One of the ways Donald Trump’s budget claims to balance the budget over a decade, without cutting defense or retirement spending, is to assume a $2 trillion increase in revenue through economic growth. This is the magic of the still-to-be-designed Trump tax cuts. But wait—if you recall, the magic of the Trump tax cuts is also supposed to pay for the Trump tax cuts. So the $2 trillion is a double-counting error.
Trump has promised to enact “the biggest tax cut in history.” Trump’s administration has insisted, however, that the largest tax cut in history will not reduce revenue, because it will unleash growth. That is itself a wildly fanciful assumption. But that assumption has already become a baseline of the administration’s budget math. Trump’s budget assumes the historically yuge tax cuts will not lose any revenue for this reason—the added growth it will supposedly generate will make up for all the lost revenue.

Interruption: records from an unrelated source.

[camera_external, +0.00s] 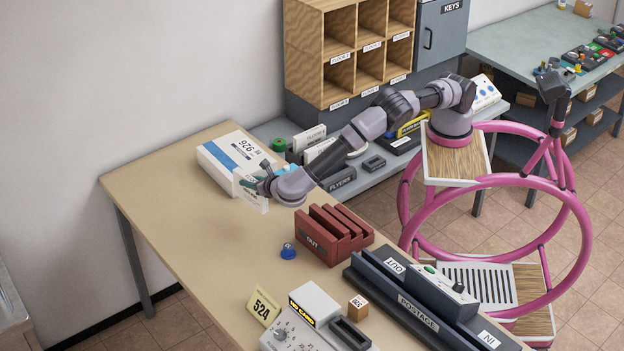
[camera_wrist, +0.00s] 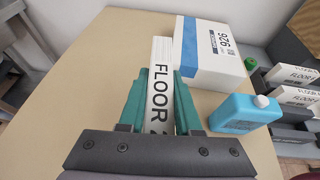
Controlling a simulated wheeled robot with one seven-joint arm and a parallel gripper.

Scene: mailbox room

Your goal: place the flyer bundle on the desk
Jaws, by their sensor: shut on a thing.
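My gripper (camera_external: 250,186) is above the wooden desk (camera_external: 175,193), near its far side. In the wrist view its teal fingers (camera_wrist: 160,100) are shut on a slim white bundle (camera_wrist: 160,62) marked FLOOR, with a digit partly cut off. The bundle also shows below the fingers in the external view (camera_external: 254,203). It appears held a little above the desk, with a soft shadow on the wood nearby. No flyer wording can be read on it. A dark tray marked FLYERS (camera_external: 341,182) stands on the lower grey shelf beside the desk.
A white-and-blue box marked 926 (camera_external: 236,156) stands near the gripper. A light-blue bottle (camera_wrist: 232,112) stands right of the fingers in the wrist view. The desk's left part is bare.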

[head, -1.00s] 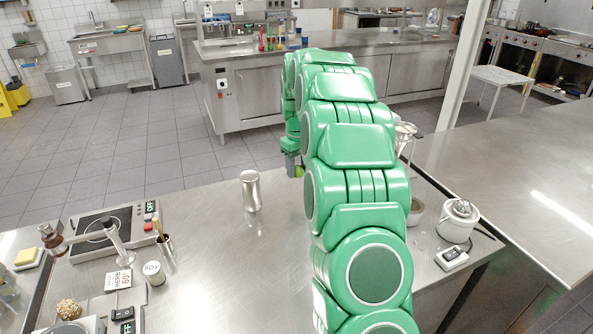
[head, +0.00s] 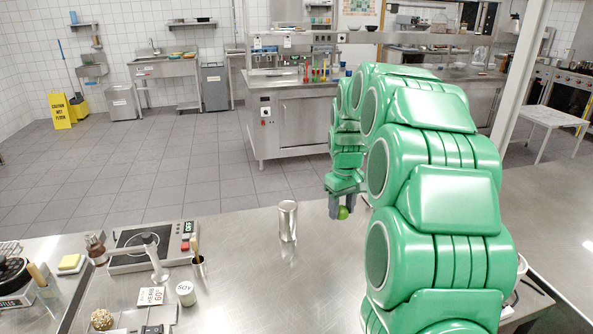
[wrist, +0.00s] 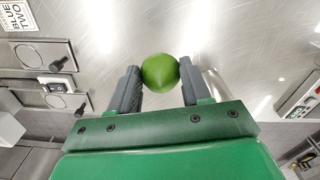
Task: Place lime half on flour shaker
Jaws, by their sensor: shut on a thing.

But then the budget assumes $2 trillion in higher revenue from growth in order to achieve balance after ten years. So the $2 trillion from higher growth is a double-count. It pays for the Trump cuts, and then it pays again for balancing the budget. Or, alternatively, Trump could be assuming that his tax cuts will not only pay for themselves but generate $2 trillion in higher revenue. But Trump has not claimed his tax cuts will recoup more than 100 percent of their lost revenue, so it’s simply an embarrassing mistake.
Now it's entirely possible that Mulvaney and all his minions really are dumb enough to make such a basic double-accounting error. But it's also possible that Mulvaney learned everything he knows about budgeting from Paul Ryan, and thus thinks this is all perfectly fine. With this crowd, anything's possible.